Find the lines below that contain the string "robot". Copy each one.

**MATERIAL**.
begin

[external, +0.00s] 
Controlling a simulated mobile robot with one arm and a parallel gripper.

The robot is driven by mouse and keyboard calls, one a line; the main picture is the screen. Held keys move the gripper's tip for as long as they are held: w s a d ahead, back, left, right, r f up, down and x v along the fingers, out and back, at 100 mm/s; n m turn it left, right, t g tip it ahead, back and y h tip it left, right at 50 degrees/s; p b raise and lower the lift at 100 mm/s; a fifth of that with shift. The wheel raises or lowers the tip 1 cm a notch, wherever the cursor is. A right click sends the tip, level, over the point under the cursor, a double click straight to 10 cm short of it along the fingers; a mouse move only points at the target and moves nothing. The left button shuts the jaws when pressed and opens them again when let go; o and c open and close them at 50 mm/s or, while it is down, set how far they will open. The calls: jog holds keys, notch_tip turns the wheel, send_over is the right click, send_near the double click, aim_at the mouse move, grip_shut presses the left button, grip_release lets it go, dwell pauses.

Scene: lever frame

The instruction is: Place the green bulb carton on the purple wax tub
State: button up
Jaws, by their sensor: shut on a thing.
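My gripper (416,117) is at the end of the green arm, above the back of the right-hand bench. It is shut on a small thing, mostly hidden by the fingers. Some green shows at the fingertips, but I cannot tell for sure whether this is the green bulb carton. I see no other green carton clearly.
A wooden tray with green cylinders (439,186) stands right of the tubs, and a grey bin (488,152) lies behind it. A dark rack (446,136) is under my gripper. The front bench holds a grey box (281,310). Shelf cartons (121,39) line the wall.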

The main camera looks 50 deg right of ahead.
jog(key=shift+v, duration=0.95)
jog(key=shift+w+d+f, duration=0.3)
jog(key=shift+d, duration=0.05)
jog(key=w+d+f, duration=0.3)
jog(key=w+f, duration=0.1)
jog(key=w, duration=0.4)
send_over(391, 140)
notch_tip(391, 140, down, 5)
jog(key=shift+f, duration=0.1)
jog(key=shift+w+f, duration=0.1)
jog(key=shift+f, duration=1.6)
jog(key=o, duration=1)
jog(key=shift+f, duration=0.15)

end

**EXPECTED ANSWER**.
Controlling a simulated mobile robot with one arm and a parallel gripper.
The robot is driven by mouse and keyboard calls, one a line; the main picture is the screen. Held keys move the gripper's tip for as long as they are held: w s a d ahead, back, left, right, r f up, down and x v along the fingers, out and back, at 100 mm/s; n m turn it left, right, t g tip it ahead, back and y h tip it left, right at 50 degrees/s; p b raise and lower the lift at 100 mm/s; a fifth of that with shift. The wheel raises or lowers the tip 1 cm a notch, wherever the cursor is. A right click sends the tip, level, over the point under the cursor, a double click straight to 10 cm short of it along the fingers; a mouse move only points at the target and moves nothing. The left button shuts the jaws when pressed and opens them again when let go; o and c open and close them at 50 mm/s or, while it is down, set how far they will open. The calls: jog holds keys, notch_tip turns the wheel, send_over is the right click, send_near the double click, aim_at the mouse move, grip_shut presses the left button, grip_release lets it go, dwell pauses.

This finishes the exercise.